◆ GOAL ◆
Look through the listing and locate every line containing the word "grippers"; copy those lines.
★ ★ ★ ★
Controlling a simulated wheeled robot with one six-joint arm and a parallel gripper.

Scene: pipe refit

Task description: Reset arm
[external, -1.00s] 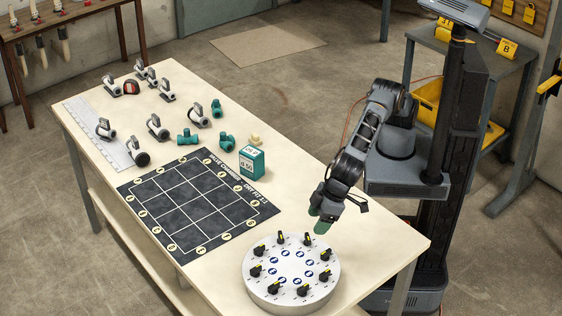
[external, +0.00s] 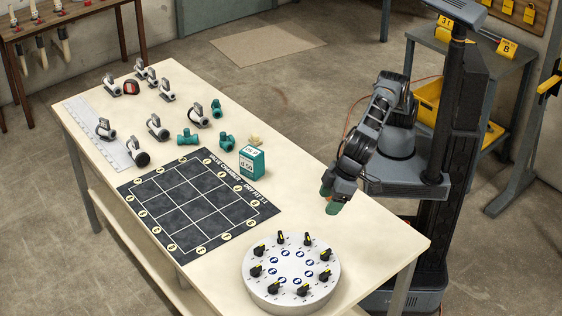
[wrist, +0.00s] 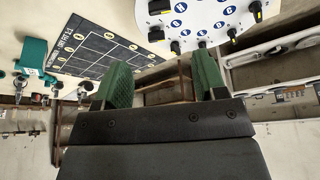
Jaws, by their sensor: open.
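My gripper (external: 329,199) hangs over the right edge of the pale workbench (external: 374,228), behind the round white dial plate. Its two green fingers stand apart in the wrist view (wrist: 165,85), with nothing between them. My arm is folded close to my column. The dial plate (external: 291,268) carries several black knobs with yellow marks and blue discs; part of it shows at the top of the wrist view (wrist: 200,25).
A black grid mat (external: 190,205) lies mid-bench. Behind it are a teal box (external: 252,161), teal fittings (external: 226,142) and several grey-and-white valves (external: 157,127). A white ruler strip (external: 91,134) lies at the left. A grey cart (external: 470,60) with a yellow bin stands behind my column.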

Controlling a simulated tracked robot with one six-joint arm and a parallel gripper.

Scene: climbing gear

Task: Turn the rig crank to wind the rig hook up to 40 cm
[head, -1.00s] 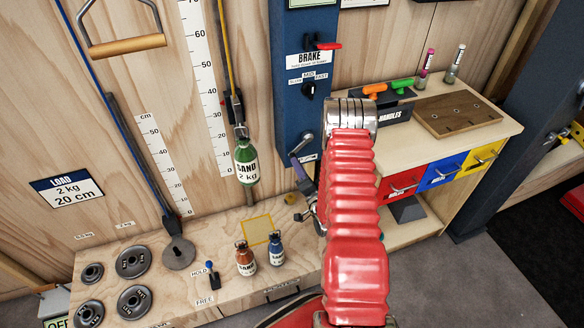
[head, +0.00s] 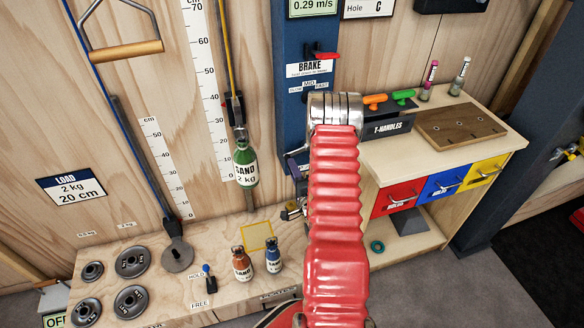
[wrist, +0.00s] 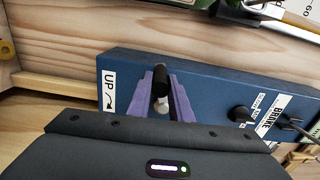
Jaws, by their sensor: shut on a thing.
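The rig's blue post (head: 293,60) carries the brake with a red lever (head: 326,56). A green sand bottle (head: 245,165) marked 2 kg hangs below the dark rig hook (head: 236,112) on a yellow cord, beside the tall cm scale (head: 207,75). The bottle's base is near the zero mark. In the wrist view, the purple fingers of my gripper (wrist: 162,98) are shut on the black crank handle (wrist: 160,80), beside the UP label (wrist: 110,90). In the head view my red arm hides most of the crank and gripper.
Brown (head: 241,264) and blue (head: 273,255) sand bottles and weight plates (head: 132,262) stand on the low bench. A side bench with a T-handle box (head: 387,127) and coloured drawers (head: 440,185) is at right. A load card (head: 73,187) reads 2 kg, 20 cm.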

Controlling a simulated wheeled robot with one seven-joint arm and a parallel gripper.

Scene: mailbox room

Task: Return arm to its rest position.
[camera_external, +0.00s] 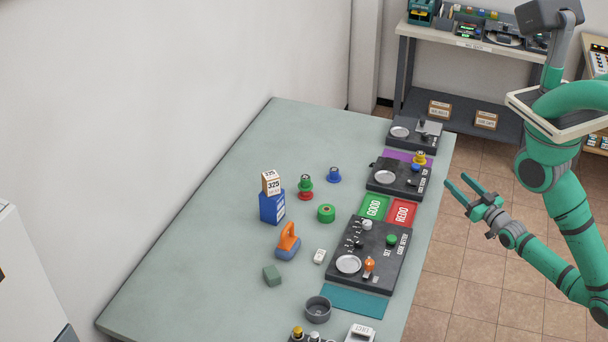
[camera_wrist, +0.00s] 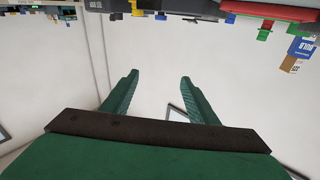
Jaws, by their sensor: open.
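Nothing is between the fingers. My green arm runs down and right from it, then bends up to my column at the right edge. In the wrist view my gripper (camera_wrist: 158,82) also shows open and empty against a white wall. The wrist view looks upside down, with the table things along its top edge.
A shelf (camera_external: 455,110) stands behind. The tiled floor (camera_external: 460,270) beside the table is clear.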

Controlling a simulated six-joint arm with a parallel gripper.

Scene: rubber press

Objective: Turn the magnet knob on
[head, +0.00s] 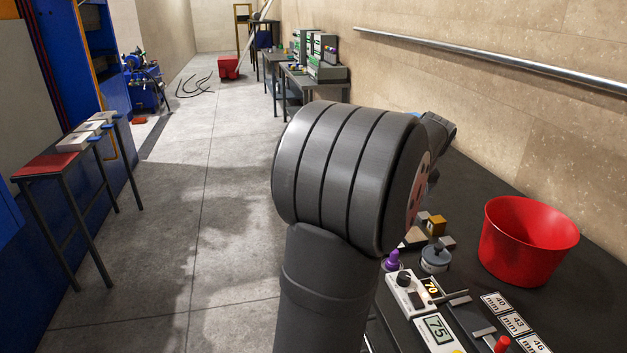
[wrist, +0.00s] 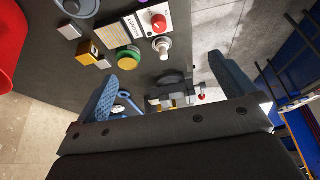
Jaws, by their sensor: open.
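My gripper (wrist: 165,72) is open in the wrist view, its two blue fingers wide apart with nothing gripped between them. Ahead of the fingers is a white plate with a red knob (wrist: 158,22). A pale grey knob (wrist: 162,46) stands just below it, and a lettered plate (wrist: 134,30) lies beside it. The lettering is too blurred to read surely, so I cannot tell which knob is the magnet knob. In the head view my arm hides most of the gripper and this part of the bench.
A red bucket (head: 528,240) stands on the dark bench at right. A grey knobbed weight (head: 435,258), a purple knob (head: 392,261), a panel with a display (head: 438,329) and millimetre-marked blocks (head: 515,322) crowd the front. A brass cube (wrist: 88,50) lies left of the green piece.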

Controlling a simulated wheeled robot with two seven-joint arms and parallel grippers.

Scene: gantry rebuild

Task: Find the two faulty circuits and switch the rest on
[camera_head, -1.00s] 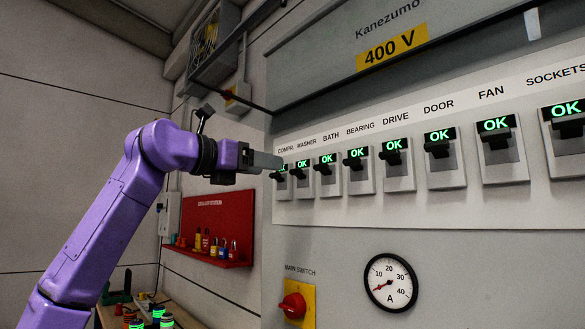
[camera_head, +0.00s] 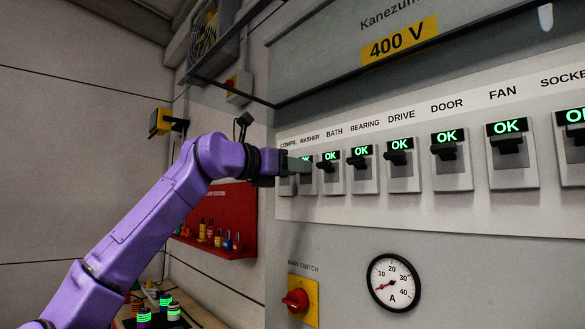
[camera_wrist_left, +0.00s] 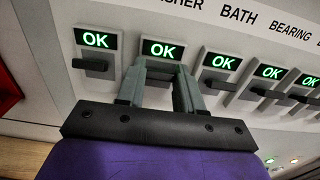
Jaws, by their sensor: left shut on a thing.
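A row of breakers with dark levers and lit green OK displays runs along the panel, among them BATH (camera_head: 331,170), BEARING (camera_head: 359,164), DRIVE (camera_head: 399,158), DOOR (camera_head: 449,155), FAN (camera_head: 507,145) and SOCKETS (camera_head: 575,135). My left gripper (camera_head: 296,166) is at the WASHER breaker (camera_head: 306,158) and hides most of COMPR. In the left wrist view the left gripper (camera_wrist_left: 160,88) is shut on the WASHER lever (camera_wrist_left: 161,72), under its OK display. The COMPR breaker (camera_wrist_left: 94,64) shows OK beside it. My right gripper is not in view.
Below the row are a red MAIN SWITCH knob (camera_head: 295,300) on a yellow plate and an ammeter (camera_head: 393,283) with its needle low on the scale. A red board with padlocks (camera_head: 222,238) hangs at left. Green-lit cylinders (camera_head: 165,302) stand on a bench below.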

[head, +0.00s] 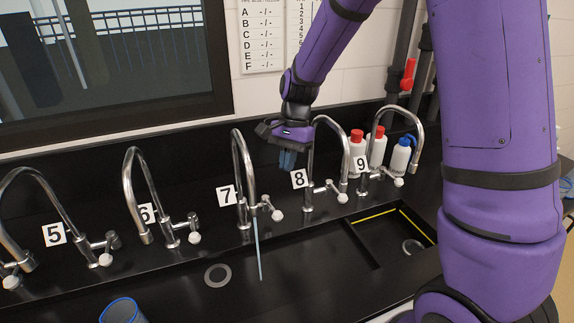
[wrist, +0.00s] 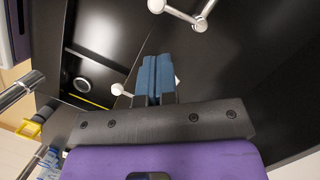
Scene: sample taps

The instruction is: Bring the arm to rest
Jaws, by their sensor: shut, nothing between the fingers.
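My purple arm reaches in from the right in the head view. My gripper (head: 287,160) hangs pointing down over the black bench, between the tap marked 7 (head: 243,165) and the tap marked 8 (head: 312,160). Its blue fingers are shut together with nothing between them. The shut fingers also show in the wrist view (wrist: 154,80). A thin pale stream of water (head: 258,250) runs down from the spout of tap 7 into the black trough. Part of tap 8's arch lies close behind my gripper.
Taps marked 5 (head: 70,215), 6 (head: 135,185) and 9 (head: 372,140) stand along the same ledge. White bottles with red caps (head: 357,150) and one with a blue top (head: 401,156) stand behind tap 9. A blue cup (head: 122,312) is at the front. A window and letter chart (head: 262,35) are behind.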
★ ★ ★ ★
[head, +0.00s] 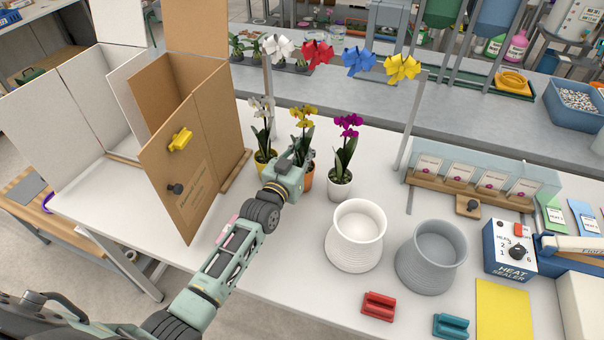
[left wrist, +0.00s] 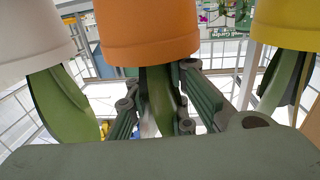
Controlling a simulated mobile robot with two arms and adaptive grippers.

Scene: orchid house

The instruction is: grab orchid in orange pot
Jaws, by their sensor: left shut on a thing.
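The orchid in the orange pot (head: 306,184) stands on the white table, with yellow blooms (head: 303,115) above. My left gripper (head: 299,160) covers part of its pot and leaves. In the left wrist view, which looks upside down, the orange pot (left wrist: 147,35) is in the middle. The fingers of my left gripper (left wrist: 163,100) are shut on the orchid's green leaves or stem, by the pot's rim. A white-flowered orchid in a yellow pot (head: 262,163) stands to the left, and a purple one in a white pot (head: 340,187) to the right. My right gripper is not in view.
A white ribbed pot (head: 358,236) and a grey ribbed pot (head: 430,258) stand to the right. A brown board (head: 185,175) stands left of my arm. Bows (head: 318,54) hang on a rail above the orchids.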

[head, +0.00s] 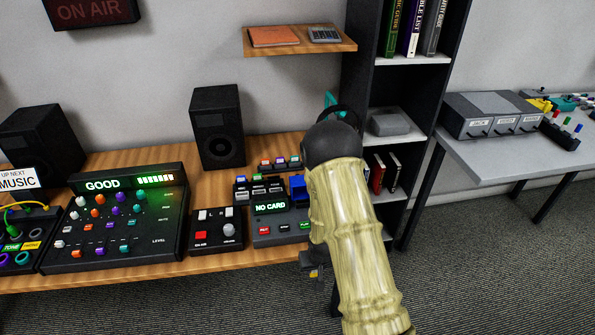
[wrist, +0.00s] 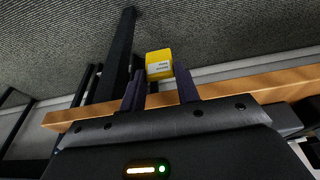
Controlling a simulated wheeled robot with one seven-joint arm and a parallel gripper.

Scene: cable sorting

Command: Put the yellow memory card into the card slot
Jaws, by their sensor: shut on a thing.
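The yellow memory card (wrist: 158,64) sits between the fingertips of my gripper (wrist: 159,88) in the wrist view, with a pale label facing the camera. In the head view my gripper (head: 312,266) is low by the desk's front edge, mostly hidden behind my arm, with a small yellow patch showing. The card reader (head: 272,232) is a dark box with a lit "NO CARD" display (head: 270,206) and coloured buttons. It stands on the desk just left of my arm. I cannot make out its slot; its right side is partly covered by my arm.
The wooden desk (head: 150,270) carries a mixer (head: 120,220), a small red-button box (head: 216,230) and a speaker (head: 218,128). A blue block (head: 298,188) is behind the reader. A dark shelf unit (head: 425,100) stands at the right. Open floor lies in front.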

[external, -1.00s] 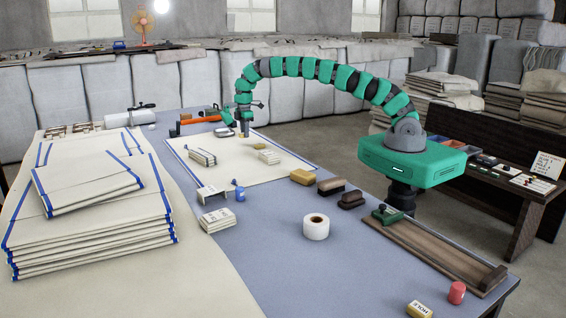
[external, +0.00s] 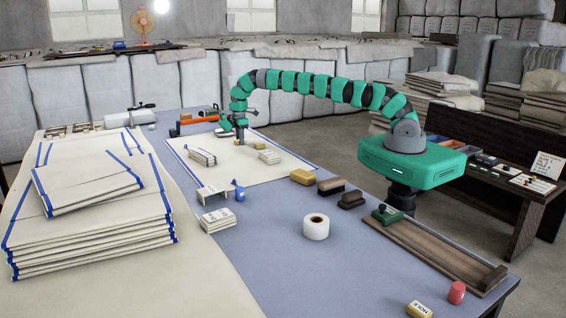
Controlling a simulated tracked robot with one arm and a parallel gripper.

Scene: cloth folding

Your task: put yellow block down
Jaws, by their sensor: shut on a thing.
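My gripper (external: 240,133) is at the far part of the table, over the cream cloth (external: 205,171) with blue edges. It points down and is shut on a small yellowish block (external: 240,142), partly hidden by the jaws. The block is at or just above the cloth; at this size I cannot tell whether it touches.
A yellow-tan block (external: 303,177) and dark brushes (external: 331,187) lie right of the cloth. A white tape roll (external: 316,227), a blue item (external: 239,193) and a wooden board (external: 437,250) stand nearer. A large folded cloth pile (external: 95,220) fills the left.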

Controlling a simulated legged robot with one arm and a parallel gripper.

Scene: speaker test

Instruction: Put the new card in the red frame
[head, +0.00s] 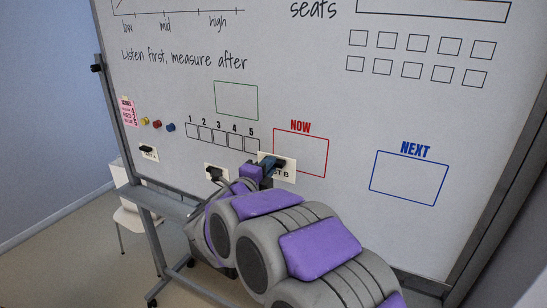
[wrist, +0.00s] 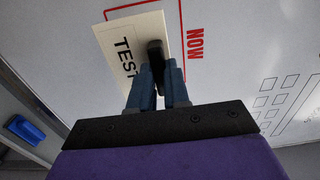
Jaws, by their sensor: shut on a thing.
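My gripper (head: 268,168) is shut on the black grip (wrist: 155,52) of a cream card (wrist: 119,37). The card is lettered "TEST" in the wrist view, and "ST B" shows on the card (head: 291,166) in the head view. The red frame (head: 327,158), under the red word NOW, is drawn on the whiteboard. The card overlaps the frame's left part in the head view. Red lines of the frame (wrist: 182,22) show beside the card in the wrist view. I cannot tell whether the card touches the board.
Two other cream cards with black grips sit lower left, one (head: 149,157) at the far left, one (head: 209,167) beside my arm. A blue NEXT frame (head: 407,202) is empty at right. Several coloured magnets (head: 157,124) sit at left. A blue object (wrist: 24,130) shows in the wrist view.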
★ ★ ★ ★
◆ ANSWER TO THIS EXERCISE ◆
Controlling a simulated wheeled robot with two seven-joint arms and parallel grippers.
Controlling a simulated mobile robot with two arms and adaptive grippers.

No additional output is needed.